Fine-Tuning Guidelines

This document outlines a series of recommendations and best practices for fine-tuning models within the Falcon-H1 series. Given that Falcon-H1 is seamlessly integrated into the Hugging Face Transformers library, it is inherently compatible with the majority of the ecosystem's components. Nevertheless, it is imperative to adhere to certain fundamental principles prior to initiating fine-tuning for specific applications.

Initial Recommendations

  • OUMI Framework: For detailed guidance, refer to the relevant documentation section available here.
  • Hyperparameter Configuration: For insights into the hyperparameters utilized in our experimental setup, consult the Post-Training Details document.

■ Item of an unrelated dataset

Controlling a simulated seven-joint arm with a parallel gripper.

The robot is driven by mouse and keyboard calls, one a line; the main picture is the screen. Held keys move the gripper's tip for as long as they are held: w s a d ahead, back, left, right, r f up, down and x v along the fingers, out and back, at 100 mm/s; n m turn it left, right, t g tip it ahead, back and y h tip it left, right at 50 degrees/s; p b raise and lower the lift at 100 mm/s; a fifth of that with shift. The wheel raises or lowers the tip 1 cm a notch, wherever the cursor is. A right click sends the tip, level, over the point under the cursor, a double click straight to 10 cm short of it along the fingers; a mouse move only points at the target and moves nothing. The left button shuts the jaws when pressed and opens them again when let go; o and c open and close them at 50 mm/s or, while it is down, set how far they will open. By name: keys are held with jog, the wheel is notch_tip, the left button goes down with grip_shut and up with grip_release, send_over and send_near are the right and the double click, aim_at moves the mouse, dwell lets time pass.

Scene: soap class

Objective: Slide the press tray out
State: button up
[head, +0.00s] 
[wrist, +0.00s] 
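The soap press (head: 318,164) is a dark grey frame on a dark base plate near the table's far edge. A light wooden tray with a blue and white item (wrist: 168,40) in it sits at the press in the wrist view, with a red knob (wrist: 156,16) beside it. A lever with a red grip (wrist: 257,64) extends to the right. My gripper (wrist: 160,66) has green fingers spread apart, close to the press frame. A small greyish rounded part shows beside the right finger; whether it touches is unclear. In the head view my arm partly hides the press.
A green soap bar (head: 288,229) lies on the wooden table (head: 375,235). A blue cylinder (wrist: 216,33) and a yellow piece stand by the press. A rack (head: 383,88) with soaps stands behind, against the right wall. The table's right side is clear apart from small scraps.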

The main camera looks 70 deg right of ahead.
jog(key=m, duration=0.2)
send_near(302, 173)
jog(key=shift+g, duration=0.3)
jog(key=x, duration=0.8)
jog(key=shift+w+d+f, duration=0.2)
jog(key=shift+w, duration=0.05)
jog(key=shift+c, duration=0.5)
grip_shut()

Integration into other platforms, is coming soon.

Low-Rank Adaptation (LoRA) Considerations

When configuring LoRA for Falcon-H1, it is crucial to exclude the conv1d and out_proj layers from the LoRA adaptation process. This exclusion is warranted for the following reasons:

  1. The weights of these modules are directly transferred to a custom autograd Mamba kernel, thereby bypassing the forward pass of the LoRA modules. Consequently, the base layer weights are utilized directly.
  2. The weight dimensions of depth-wise convolution (characterized by ngroups=input_channels) are structured as (out_channels, 1, kernel_size). Since this convolution does not involve channel mixing—owing to the second dimension being equal to 1—applying LoRA to this module is not advisable. As a general guideline, users are cautioned against applying LoRA to depth-wise 1D convolution layers, particularly in Mamba-based architectures.
  3. Attempting to merge LoRA weights into the base model may result in complications. For further details, refer to this issue.

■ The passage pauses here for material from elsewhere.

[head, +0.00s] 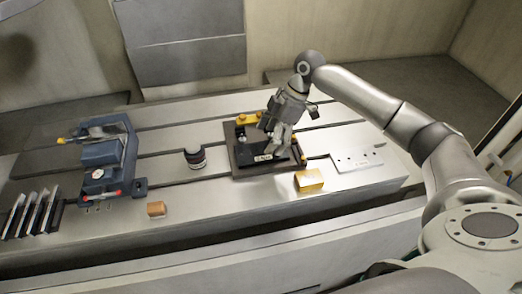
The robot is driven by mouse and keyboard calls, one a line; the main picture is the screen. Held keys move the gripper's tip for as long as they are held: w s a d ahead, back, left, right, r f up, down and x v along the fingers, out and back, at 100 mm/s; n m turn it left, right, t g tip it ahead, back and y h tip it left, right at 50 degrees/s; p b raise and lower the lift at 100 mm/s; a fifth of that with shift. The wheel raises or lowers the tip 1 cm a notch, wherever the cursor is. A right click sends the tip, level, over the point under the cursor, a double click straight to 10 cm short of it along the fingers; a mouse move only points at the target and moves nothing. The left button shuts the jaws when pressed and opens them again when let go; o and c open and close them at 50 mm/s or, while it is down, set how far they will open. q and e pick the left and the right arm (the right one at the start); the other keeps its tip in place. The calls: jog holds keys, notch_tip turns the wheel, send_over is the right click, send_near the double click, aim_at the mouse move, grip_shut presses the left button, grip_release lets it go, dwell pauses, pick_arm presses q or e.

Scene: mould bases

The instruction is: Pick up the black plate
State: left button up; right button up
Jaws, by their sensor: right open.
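The black plate (249,156) lies on a dark brown base (237,170) with yellow pieces at its edges, right of centre on the slotted metal table. My right gripper (277,143) comes down from above over the plate's right part and hides some of it. It is open. Its fingertips are close to the plate; I cannot tell whether they touch it. My left gripper is not in view.
A blue vise (104,155) stands at the left, beside several dark upright bars (33,213). A black and white round part (195,157) stands left of the base.

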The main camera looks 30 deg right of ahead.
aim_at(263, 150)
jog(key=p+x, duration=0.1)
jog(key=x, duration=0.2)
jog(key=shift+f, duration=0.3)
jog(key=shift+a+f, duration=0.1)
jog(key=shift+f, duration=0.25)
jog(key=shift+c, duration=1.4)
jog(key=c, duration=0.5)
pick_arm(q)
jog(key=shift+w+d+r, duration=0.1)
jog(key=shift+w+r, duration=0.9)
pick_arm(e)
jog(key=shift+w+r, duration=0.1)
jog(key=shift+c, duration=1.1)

Quantization with QLoRA (training)

When employing QLoRA, it is essential to ensure that the out_proj layer is not subjected to quantization. This is because the weights of the out_proj layer are directly utilized within the Mamba kernel. Below is an illustrative configuration snippet:

    bnb_config = BitsAndBytesConfig(
        load_in_4bit=True,
        bnb_4bit_quant_type="nf4",
        bnb_4bit_use_double_quant=True,
        bnb_4bit_compute_dtype=torch.bfloat16,
+       llm_int8_skip_modules=["out_proj"]
    )

Note inference should work without further tweaking or modification.